A not inconsiderable number of you seem to be preoccupied with my marital status, if the frequency of visitors looking for articles containing the words ‘helen yemm divorce’ is anything to go by  (anything on that subject that you may come across, incidentally, has nothing to do with me.  There seems, surprisingly, to be another Helen Yemm…).

Similarly, the popularity of my post on ‘Solomon’s seal sawfly’ never ceases to amaze. And I do hope that the person looking for “where to plant yew balls” found what he or she was looking for.

However, I may be being somewhat vain, but I like to massage my ego by assuming that at least a small proportion of you are looking for more information about the author of the Royal Horticultural Society’s brand new offering in the Grow your own… series, namely Grow your own flowers, now on sale (for delivery in January) via the RHS shop.

In case you haven’t worked it out yet, that author is none other than yours truly. However (a little disappointingly) there is, apart from my name and a broadly grinning mug shot (not of my choosing) on the cover, not a lot in the book to explain to those who haven’t heard of me from my little corner of the Telegraph, who I am or where I have come from  – no pithy little biographical titbits on the inside of the cover even, for some reason.

So if you are indeed wondering who I am, take a look at the stuff on here, or over at The Telegraph’s website

…and then go to the RHS website and order the book which, incidentally, I did write all by my little self (apart from some snazzy little inserted POWs – that’s Pearls of Wisdom – in boxes from the RHS’s Leigh Hunt) and about which I am (not very secretly) quite proud.

Next bit of excitement is another book (a distillation of my long-running gardening agony page in the Saturday Telegraph) Thorny Problems, due in March (Telegraph Books and Simon & Schuster), and which you can pre-order on Amazon here.

Anyway, watch this space – and I expect Telegraph Gardening will helpfully work up a bit of a sweat about it as well, bless’em.


Hooray for my allotment – and my friends

August 8, 2010
A picture of me on my allotment

Last year I picked my own veg… (Photo by Ruth Francis; click to enlarge)

I am generally a very unbloggy blogger –  I don’t normally share random immediate thoughts, although perhaps The One Show bit and my Charles Darwin post were a bit off  the usually fairly carefully thought-out rails.

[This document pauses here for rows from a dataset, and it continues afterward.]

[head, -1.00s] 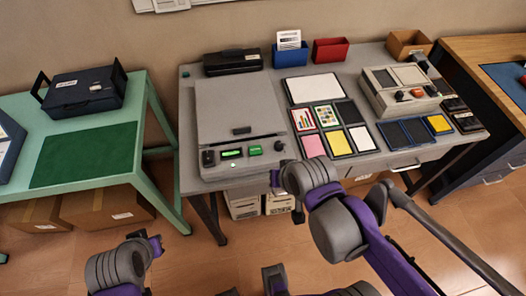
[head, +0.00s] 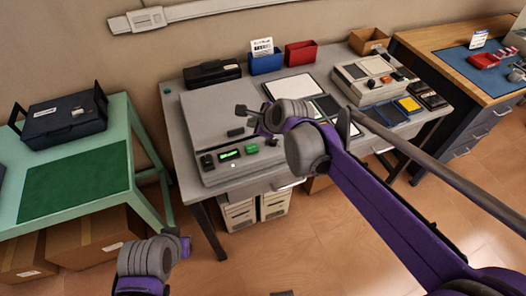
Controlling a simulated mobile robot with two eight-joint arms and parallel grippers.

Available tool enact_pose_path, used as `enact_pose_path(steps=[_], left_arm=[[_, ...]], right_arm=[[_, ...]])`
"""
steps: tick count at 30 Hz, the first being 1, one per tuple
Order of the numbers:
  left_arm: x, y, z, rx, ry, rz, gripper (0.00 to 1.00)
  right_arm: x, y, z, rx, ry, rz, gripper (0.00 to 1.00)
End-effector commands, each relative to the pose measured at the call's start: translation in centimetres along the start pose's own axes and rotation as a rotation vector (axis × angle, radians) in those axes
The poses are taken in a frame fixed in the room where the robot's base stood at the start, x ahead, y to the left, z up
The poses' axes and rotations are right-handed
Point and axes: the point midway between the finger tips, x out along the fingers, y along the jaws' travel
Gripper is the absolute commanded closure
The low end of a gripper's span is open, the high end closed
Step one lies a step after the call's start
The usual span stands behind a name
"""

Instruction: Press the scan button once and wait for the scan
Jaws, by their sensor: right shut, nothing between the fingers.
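The grey flatbed scanner (head: 218,122) stands on the left part of the grey table, with its lid down. Its front panel carries a lit green display (head: 229,155), a green button (head: 251,149) and a dark round knob (head: 272,142). I cannot read any label on the button. My right gripper (head: 243,111) is shut and empty. In the picture it lies over the right part of the scanner lid, above and apart from the green button. My left gripper (head: 184,240) is low in front of the table, left of the scanner; its fingers are too small to judge.
Right of the scanner, my right arm partly covers a white sheet (head: 292,86) and several cards. A beige device (head: 369,82) stands further right. Blue (head: 265,63) and red (head: 301,53) bins stand behind. A green table (head: 75,178) is at left.

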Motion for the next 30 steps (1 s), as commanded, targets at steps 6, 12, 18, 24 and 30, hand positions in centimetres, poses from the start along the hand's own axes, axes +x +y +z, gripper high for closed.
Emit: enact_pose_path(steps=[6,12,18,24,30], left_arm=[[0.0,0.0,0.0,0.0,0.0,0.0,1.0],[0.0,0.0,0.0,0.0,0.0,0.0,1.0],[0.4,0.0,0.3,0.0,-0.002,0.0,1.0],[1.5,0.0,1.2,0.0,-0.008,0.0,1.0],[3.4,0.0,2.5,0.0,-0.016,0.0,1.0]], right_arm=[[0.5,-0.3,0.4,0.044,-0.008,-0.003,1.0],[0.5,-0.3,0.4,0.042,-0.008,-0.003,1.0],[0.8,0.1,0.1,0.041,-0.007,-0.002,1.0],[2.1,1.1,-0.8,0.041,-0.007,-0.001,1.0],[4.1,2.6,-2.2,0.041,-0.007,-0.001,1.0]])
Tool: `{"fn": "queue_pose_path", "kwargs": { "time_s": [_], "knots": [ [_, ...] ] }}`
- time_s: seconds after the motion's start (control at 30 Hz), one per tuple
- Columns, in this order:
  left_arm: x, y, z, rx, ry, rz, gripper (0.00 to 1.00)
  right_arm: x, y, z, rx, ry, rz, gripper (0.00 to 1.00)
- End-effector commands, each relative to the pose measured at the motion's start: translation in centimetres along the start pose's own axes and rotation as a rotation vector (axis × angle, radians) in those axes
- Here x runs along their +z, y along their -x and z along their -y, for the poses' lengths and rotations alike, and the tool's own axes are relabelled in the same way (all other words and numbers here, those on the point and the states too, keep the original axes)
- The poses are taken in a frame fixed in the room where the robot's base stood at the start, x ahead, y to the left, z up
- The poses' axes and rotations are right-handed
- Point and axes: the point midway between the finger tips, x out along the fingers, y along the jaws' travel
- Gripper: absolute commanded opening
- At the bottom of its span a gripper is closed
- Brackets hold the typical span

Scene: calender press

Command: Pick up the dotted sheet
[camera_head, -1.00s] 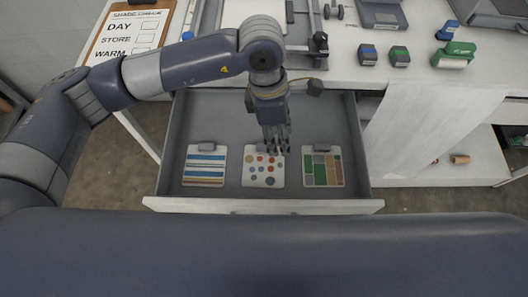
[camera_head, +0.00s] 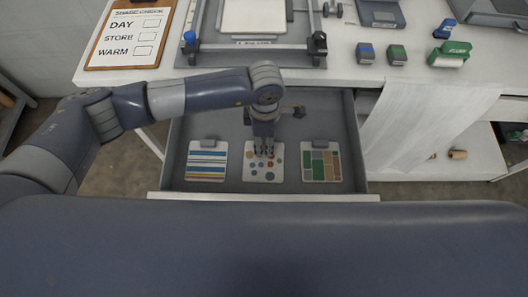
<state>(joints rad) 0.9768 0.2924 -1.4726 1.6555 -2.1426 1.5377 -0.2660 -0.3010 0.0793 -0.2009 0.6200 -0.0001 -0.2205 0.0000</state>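The dotted sheet (camera_head: 264,174), a white card with red, blue and green dots, lies in the open drawer between two other sheets. My left gripper (camera_head: 264,153) points down over its upper edge. The fingers cover that edge, so any tab there is hidden. The fingers look close together, but I cannot tell whether they grip the sheet or are apart. My right gripper is not in view.
The striped sheet (camera_head: 207,172) lies left and the sheet of coloured blocks (camera_head: 322,172) right, each with a grey tab. The drawer (camera_head: 342,125) has bare floor behind them. The clipboard (camera_head: 130,40), press frame (camera_head: 300,53) and stamps (camera_head: 397,55) stand on the tabletop above.

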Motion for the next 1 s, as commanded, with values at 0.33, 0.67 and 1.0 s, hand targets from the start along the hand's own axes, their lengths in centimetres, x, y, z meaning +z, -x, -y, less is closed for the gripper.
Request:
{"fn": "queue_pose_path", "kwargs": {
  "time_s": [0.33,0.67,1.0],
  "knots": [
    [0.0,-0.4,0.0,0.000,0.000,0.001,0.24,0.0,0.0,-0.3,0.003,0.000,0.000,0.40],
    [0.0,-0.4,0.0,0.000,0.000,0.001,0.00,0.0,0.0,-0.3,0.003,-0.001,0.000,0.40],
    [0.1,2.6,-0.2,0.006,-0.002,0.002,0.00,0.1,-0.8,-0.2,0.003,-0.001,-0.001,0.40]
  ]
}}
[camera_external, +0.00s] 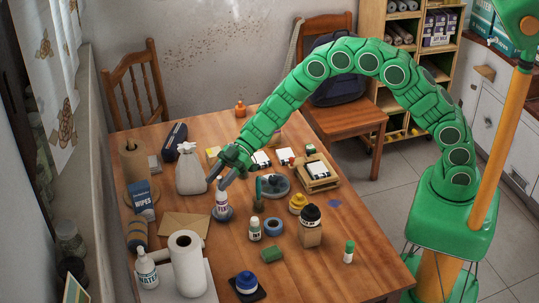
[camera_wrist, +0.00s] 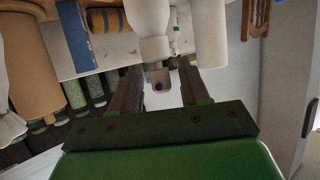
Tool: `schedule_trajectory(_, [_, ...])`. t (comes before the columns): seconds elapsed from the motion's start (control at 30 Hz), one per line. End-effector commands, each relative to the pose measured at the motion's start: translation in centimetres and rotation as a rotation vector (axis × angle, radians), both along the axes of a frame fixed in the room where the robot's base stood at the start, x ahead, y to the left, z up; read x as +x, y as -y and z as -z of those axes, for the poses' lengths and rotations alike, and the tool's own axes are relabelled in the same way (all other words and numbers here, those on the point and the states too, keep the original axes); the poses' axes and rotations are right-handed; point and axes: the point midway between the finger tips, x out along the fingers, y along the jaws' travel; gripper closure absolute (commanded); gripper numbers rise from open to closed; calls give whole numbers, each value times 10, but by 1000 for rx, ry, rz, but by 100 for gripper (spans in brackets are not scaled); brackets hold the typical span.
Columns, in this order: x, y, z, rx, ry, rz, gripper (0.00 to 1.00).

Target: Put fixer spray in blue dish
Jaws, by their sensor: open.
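The fixer spray (camera_external: 221,202) is a small white bottle with a "FIX" label, standing upright near the table's middle. The dish cannot be made out in the wrist view.
A white cloth bag (camera_external: 190,172) stands behind-left of the bottle. A brown envelope (camera_external: 184,225) and a white paper roll (camera_external: 187,263) are in front-left. The table's right front is mostly clear.

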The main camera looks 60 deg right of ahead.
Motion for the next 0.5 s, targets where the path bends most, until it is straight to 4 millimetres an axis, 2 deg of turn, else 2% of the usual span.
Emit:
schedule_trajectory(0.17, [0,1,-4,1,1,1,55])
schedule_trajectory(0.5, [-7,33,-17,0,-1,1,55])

However, I would just like to share with readers the fact that despite the hideous work-enforced neglect of my allotment this summer, I have just  eaten the most magnificent supper most of which came from my plot.

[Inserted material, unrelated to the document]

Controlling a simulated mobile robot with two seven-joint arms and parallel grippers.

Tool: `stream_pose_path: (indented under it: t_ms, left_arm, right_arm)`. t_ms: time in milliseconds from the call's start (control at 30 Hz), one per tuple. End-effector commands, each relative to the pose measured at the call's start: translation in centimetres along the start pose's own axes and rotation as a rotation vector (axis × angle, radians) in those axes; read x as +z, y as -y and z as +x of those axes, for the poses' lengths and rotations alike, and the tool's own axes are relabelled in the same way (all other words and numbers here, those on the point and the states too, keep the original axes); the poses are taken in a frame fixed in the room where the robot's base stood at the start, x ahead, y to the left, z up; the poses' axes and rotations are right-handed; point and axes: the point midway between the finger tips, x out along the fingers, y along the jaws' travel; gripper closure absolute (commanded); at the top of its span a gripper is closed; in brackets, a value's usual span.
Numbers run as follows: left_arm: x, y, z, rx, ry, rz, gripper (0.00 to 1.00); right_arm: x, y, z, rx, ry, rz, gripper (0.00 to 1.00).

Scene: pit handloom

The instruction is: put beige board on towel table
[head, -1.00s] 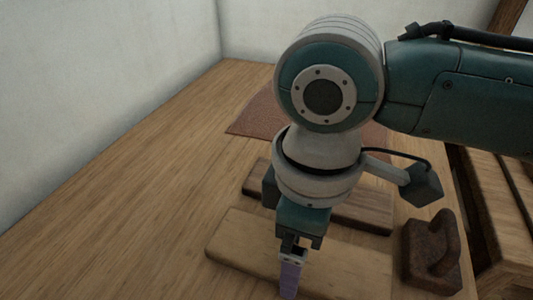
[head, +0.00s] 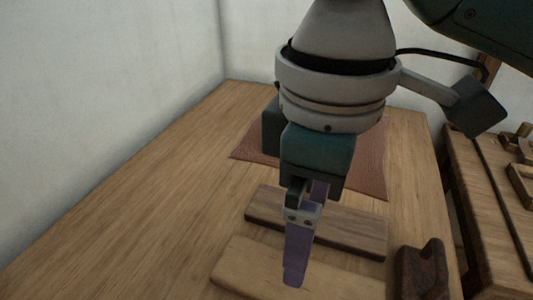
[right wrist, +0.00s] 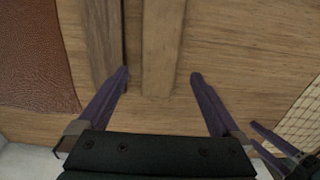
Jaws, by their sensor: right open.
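The beige board (head: 240,263) lies flat on the wooden table at the bottom of the head view, partly hidden by my right gripper. My right gripper (head: 304,250) points down above it, with purple fingers apart and nothing between them. In the right wrist view my right gripper (right wrist: 160,74) is open, and the beige board (right wrist: 163,40) runs up between the fingertips. I cannot tell how high the fingertips are above it. Another purple-fingered gripper, apparently my left gripper (right wrist: 268,143), shows at the lower right edge. No towel is clearly recognisable.
A darker brown board (head: 345,232) lies just behind the beige one. A reddish-brown mat (head: 245,150) lies farther back. A dark block with a handle (head: 422,270) stands to the right. Wooden loom parts (head: 475,190) stand beyond the table's right edge. The table's left side is clear.

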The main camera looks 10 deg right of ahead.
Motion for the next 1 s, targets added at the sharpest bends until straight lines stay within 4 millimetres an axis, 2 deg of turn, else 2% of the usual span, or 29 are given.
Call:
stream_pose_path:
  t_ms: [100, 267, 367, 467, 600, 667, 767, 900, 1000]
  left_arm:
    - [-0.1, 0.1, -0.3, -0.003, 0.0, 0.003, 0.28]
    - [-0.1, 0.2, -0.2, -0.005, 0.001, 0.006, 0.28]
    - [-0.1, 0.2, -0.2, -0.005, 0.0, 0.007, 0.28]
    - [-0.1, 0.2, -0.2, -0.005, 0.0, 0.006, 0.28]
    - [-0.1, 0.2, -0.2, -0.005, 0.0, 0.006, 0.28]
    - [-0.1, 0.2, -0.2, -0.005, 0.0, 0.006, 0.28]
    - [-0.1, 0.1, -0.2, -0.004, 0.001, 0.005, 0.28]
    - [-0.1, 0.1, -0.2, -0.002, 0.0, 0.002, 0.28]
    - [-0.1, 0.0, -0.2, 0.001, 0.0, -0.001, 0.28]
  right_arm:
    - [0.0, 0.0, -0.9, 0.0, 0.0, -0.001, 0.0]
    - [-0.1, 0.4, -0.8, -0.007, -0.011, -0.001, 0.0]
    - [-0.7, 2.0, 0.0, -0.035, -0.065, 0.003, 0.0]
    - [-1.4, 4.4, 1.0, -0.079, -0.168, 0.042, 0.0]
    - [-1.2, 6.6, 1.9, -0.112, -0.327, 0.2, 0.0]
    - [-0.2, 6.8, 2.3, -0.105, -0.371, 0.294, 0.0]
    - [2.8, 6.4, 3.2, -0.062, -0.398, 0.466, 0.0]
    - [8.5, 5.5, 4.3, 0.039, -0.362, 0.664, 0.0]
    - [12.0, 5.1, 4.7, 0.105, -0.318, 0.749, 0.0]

What did I eat?  Chicken (regrettably I can’t lay claim to that), cooked with onions and garlic  and tarragon (from my plot) and a dash or white wine (regrettably I don’t own a vineyard either)   with lovely chubby chard stems (the leaves were a bit coarse and holey), french beans and butter (regrettably no cow, either) with more garlic  and magnificent Charlotte spuds, carefully groomed to avoid the odd unfortunate tunnel,  cooked with mint and then steeped in a parsley/butter goo (I really must think about getting a cow…).  Totally delish.  And followed by the first of my  autumn raspberries.

But none of this would have been possible without my fantiastic friends who have  been down to the neglected desert and picked things for me. This post is for them.

Over and out.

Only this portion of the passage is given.